DATASET EXCERPT:
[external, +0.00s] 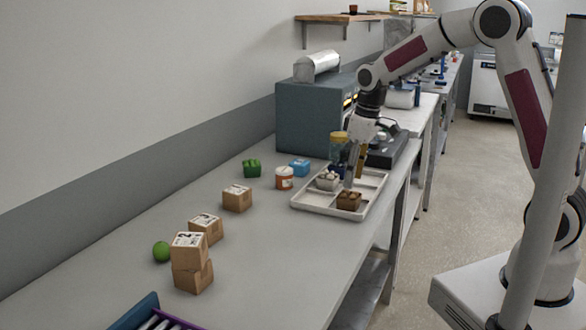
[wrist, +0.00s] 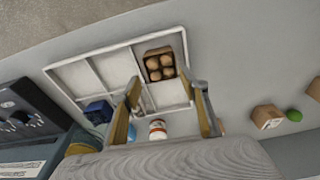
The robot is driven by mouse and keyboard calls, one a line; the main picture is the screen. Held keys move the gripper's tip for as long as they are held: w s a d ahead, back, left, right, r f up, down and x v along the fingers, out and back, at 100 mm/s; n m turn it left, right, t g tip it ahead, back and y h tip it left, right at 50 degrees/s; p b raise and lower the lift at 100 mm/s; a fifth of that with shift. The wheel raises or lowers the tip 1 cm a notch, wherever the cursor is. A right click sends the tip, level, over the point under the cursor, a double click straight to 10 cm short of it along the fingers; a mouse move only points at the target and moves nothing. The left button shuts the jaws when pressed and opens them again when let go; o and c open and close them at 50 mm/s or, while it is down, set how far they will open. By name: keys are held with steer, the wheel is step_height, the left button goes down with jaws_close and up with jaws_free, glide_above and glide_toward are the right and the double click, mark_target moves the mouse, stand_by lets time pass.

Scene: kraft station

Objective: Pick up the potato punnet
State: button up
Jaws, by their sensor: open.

GIVEN INSTRUCTION:
Identify the lines above with the word "open". Copy them.

EXERCISE ANSWER:
The robot is driven by mouse and keyboard calls, one a line; the main picture is the screen. Held keys move the gripper's tip for as long as they are held: w s a d ahead, back, left, right, r f up, down and x v along the fingers, out and back, at 100 mm/s; n m turn it left, right, t g tip it ahead, back and y h tip it left, right at 50 degrees/s; p b raise and lower the lift at 100 mm/s; a fifth of that with shift. The wheel raises or lowers the tip 1 cm a notch, wherever the cursor is. A right click sends the tip, level, over the point under the cursor, a double click straight to 10 cm short of it along the fingers; a mouse move only points at the target and moves nothing. The left button shuts the jaws when pressed and opens them again when let go; o and c open and close them at 50 mm/s or, while it is down, set how far they will open. By name: keys are held with steer, the wheel is step_height, the left button goes down with jaws_close and up with jaws_free, glide_above and glide_toward are the right and the double click, mark_target moves the mouse, stand_by lets time pass.
Jaws, by their sensor: open.

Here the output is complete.